This particular AMBER Alert is about an actual kidnapping, it seems. Allegedly, Pearl Pinson (15) was dragged by Fernando Castro (19) into his gold 1997 Saturn Wednesday morning. But this is hardly the kind of kidnapping that one normally thinks about. It is almost certainly the case that Pinson and Castro knew each other. I assume that they used to be lovers and have broken up. Castro is acting the way a lot of young men do who are scorned.

I don’t want to live in a society in which everyone is deputized.

This doesn’t make the act harmless. Castro may have a gun. This is a perfect set-up for a murder-suicide. So I don’t want to downplay the seriousness of this in the least. I hope that everything works out with no further harm coming to anyone.
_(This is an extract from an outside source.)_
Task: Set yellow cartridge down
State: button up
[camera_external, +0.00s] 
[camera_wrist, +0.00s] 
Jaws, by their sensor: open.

But an AMBER Alert just last week sounds exactly the same: a 15-year-old girl was dragged into the car of her 22-year-old boyfriend. The girl was found three hours later, having been dropped off at the assailant’s parent’s house. As far as I can tell, the police still haven’t found the boyfriend.

But I have real problems with the AMBER Alert. The most obvious one is why we make a big deal out of this particular crime committed against this particular population (people under the age of 17). I suppose the idea is that the crime is still in progress. But the crime is still in progress when someone kills everyone in a 7-11 and rushes away with a gun. And why do we care only up to the age of 16?

The other issue I have is that I don’t want to live in a society in which everyone is deputized. I hated it when shows like America’s Most Wanted showed up. And that was a very telling example, because it started off going after murderers. But before long there were drug dealers on it. There’s a delicate balance that young children are taught: there are things we need to worry about and there are things that we shouldn’t worry about. We don’t want to live in an authoritarian nightmare.

So I’m concerned about Pearl Pinson and Fernando Castro. And if I could do something to help, I would. (Creating a standoff with the police is probably the most dangerous thing that could happen.) But getting an alert on my phone about something that happened yesterday, an hour away from me, when I’m not in a car? It sounds like a waste of resources to me. And I wonder what the police have been doing in the day and a half since Pinson was kidnapped.

Is this another case where the police are not held accountable for any wrong they do and are always proclaimed heroes — even while they can’t find two known people in a known car? Is the AMBER Alert just a subtle reminder that our policing departments are filled with incompetents?

14 thoughts on “AMBER Alert on My Phone Now

  1. I don’t know if I agree-while Congress and other legislative bodies tend to overreact at all times to nationally hyped media stories-the first 24-48 hours after a kid has been kidnapped including if they were in their teens is pretty critical.

    The Amber Alerts are updated tech for the old 500-1000 person search parties to look over some ground. And my state hasn’t yet adopted the phone system (I think) for Silver alerts which are for the elderly. But they otherwise use the same tools for the elderly as they use for the young.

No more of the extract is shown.